Water Resource Conservation Promotes Sustainable Development in China’s Northern Drylands

Water resource conservation promotes synergy between economy and environment through industrial transformation in Inner Mongolia

Water resource availability is the major limiting factor for sustainable development in drylands. The drylands of northern China contain only 19% of the country’s total water resources but house one-third of the national population, and are therefore under considerable water stress. In particular, Inner Mongolia, which is a typical dryland province, plays an important role in maintaining ecological security in northern China. For the past few years, its anthropogenic water consumption has increased 4-fold, from 6.68 billion m3 in 1987 to 27.11 billion m3 in 2015; this increase has seriously threatened regional grasslands, which also rely on water resources to sustain ecological integrity. The conflict between ecological and social-economic systems and the actions that might relieve it has been long overlooked, thus, might lead to unexpected problems when adopting policies with only one-side focusing.

Climate change intensifies the conflicting water demands between people and the environment and highlights the importance of effective water resource management for achieving a balance between economic development and environmental protection. In 2008, Inner Mongolia proposed strict regulations on water exploitation and utilization aimed at achieving sustainable development. By adopting these regulations, Inner Mongolia’s government aims to limit high water consumption and the expansion of polluting industries; by doing so, they aim to achieve industrial restructuring toward sustainable development. However, no systematic evaluation has been conducted to determine if and how such strict regulations on water conservation might alleviate the tension between environmental protection and economic development. Without this information, policy adjustment and the ability to achieve sustainable development are limited.

Now, a research group from University of Chinese Academy of Sciences studied the effectiveness and performance of these long-standing water conservation regulations.
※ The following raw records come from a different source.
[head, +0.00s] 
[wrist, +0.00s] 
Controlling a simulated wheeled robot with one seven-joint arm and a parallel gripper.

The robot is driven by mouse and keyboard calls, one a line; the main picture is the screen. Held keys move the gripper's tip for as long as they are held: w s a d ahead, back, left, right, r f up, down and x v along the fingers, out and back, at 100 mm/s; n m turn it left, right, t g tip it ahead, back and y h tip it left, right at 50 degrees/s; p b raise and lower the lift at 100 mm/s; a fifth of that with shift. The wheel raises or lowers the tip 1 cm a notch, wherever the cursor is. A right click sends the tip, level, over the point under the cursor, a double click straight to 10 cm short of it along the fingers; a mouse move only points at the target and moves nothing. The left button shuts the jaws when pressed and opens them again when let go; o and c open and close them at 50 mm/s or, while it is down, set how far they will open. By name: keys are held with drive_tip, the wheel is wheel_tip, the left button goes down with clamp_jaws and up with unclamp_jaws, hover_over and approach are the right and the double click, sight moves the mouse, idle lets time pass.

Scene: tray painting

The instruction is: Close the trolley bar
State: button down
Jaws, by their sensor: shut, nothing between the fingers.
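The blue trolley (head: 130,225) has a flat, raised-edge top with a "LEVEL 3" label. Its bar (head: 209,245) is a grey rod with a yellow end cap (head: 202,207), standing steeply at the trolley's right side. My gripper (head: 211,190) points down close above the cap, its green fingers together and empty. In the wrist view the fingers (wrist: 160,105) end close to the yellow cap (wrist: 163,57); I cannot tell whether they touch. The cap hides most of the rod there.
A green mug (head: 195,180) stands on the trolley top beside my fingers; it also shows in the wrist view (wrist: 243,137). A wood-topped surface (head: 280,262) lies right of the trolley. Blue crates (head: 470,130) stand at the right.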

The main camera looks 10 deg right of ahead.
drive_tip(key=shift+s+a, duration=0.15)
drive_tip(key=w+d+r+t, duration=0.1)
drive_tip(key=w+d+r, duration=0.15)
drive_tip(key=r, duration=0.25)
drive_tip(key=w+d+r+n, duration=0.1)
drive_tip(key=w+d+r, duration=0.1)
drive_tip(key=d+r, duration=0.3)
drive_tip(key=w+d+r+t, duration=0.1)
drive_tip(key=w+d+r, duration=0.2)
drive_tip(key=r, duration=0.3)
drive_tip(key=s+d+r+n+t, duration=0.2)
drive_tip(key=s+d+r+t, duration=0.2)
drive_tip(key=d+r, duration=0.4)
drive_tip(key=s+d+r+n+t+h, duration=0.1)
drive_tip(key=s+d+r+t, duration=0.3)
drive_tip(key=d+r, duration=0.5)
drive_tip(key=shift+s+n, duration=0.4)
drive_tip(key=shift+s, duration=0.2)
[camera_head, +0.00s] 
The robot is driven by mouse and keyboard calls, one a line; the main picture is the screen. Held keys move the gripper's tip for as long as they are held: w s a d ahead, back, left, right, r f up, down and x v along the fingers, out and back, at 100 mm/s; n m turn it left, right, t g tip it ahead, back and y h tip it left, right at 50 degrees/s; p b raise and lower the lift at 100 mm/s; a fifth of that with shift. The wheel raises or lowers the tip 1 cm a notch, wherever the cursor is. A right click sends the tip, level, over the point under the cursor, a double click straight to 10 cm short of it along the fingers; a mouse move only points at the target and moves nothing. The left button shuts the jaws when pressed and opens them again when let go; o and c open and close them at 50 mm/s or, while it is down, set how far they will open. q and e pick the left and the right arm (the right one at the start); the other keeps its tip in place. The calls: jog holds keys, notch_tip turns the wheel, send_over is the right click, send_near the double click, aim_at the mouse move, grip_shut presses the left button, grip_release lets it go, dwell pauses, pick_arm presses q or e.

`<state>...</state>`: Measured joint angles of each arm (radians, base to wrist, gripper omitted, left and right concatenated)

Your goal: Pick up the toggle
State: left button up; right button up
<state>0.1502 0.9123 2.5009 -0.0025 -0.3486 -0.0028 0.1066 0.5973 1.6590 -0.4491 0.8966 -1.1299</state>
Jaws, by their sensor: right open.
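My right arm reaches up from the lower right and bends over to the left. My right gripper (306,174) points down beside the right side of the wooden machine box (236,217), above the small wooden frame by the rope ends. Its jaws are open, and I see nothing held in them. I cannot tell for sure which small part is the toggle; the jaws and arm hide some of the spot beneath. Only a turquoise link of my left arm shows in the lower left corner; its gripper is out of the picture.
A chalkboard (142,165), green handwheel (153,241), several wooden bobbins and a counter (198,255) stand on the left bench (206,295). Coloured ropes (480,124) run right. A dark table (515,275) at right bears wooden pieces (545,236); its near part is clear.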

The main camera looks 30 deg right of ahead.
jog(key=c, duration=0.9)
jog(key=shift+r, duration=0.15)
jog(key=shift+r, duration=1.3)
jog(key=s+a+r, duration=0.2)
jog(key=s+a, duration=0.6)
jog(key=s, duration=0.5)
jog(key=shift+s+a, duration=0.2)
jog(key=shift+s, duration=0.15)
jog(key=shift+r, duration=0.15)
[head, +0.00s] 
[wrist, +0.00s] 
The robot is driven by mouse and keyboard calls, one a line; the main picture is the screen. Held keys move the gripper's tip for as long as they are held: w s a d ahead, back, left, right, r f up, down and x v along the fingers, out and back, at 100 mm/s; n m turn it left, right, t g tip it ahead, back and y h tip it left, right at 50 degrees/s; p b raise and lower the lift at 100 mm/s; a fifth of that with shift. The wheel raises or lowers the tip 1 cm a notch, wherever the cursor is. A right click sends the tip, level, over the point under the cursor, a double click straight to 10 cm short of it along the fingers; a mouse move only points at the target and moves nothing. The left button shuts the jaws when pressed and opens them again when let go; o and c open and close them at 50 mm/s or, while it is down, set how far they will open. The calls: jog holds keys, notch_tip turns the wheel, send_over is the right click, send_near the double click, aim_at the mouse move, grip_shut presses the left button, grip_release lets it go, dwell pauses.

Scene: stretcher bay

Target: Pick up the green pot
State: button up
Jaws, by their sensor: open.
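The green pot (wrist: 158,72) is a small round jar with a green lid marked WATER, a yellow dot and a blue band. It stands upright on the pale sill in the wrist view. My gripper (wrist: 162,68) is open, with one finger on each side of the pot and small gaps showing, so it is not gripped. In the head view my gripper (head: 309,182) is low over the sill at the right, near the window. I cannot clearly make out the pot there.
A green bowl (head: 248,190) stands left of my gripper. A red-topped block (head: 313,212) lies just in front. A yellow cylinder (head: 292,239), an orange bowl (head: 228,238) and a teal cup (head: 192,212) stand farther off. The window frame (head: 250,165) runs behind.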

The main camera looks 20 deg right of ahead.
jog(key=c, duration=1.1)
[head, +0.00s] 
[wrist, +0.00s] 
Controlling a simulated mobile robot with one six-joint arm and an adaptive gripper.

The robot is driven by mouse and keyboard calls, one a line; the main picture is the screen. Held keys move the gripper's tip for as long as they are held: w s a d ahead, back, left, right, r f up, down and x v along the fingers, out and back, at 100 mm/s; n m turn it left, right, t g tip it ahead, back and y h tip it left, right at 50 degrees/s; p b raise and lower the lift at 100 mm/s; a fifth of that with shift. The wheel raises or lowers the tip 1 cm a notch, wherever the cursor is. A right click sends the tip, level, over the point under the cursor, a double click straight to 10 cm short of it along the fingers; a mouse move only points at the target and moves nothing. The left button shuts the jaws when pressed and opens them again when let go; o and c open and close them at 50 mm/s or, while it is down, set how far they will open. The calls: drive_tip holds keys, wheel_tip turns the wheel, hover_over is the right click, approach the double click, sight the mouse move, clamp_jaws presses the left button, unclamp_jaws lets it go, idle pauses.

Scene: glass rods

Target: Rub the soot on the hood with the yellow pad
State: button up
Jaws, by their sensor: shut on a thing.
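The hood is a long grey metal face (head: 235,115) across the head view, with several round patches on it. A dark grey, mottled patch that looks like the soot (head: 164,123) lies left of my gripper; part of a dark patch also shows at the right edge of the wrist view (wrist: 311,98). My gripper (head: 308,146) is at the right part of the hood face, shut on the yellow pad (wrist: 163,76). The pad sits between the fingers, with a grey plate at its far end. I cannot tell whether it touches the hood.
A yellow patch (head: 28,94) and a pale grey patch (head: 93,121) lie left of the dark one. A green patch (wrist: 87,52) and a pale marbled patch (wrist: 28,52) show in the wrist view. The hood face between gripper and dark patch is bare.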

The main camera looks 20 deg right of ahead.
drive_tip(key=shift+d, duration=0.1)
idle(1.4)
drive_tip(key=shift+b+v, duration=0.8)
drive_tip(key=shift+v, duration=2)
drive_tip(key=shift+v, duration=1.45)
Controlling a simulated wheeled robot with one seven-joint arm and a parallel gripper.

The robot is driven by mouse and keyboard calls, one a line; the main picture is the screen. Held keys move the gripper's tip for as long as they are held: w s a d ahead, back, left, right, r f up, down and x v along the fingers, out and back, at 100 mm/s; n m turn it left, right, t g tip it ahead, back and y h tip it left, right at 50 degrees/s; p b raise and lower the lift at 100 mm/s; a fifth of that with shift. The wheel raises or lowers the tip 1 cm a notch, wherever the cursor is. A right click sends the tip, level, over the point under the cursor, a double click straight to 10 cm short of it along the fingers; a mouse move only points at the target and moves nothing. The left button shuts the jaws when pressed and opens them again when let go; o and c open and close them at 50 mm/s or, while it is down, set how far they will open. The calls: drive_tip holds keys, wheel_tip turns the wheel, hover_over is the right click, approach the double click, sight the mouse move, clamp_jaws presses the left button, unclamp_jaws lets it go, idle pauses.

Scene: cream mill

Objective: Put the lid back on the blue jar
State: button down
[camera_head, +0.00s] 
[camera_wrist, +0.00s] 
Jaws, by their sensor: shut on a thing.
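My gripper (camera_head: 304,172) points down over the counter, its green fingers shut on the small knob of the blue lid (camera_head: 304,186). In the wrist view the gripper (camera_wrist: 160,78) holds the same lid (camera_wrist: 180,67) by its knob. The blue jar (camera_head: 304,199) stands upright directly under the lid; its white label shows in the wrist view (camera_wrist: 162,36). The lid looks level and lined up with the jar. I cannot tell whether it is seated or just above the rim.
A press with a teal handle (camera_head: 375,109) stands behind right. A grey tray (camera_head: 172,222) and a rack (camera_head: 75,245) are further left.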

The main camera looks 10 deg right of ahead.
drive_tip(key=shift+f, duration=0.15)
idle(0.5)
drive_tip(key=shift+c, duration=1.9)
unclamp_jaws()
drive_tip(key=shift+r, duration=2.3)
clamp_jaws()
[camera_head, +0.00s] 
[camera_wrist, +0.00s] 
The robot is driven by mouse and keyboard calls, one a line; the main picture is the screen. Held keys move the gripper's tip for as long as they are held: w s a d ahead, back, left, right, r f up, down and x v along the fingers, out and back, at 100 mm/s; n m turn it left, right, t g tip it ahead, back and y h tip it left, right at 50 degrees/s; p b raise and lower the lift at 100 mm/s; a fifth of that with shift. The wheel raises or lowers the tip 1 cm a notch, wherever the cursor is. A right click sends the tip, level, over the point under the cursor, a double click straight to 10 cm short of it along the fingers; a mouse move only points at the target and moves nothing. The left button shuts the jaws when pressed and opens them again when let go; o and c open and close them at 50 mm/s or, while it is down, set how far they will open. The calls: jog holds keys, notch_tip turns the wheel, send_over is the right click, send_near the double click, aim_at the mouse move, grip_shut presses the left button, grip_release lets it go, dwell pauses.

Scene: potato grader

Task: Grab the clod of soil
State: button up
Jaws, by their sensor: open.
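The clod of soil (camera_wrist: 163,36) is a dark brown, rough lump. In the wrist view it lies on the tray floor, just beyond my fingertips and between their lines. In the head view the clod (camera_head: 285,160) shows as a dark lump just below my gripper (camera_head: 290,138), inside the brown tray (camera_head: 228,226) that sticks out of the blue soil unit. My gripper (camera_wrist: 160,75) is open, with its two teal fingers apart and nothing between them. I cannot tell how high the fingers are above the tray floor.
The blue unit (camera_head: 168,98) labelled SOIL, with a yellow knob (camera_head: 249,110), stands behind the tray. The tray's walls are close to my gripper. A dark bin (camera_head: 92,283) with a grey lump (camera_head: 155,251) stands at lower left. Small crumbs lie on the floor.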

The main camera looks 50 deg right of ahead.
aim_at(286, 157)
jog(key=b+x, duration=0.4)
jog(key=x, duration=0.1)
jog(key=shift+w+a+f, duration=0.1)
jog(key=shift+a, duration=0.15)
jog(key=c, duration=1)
The results were published in Frontiers of Environmental Science & Engineering.

They found that the regulations drove industrial transformation, evidenced by the decreasing proportion of environmentally harmful industries such as coal and steel, and the increasing proportion of tertiary industries (especially tourism). Following industrial transformation, economic development decoupled from industrial water consumption and subsequently led to reduced negative environmental impacts.

Based on these results, adaptive strategies were developed for 12 cities by revealing and integrating their development pathways and relative status in achieving sustainable development. Integration and cooperation between cities were proposed, e.g., a water trade agreement between eastern Inner Mongolia (an economically underdeveloped region with relatively abundant water resources) and central Inner Mongolia (an economically developed region with high water stress). Such an agreement may enable the holistic achievement of sustainable development across regions. By integrating the findings of the research, a reproducible framework is established for water-management-based sustainable development strategies in drylands.

Stimulating the internal motivation of industrial transformation through the regulations of water resources could help achieve synergy between economic development and environmental protection, therefore, promoting sustainable development in drylands. Taken together, three suggestions are proposed for sustainable development in drylands: (1) restrict the water exploitation and regulate the water cost to reconcile the conflict between economy and environment; (2) promote novel technologies to increase the water use efficiency; (3) enhance regional cooperation achieve holistic development in a mutually beneficial way.